* **Written instruction**
Start at the line containing "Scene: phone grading" and transcribe every line exactly through the end of the records below, and only those lines.

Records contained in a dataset
---------------

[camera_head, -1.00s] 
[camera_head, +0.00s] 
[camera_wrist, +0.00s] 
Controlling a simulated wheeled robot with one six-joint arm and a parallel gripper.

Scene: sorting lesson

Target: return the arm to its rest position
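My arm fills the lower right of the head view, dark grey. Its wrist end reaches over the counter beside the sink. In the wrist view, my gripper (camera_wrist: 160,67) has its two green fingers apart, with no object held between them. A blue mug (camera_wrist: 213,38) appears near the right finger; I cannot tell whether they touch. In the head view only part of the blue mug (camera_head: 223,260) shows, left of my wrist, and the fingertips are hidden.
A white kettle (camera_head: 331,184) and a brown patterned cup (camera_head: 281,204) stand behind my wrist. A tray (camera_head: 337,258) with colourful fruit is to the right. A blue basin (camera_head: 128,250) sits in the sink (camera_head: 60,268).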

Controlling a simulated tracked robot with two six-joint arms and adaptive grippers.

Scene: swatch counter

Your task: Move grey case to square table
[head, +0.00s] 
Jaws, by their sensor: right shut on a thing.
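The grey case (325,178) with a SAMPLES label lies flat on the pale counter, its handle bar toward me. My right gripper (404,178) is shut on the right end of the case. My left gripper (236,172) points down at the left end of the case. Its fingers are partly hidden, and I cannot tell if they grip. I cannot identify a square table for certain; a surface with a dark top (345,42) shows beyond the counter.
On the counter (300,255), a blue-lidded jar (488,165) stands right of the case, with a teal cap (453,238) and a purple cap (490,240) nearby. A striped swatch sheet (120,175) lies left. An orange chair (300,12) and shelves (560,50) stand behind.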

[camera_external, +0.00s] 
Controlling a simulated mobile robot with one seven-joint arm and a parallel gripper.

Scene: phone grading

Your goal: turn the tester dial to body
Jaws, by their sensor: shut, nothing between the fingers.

---------------

* **Task result**
Scene: phone grading

Your goal: turn the tester dial to body
Jaws, by their sensor: shut, nothing between the fingers.

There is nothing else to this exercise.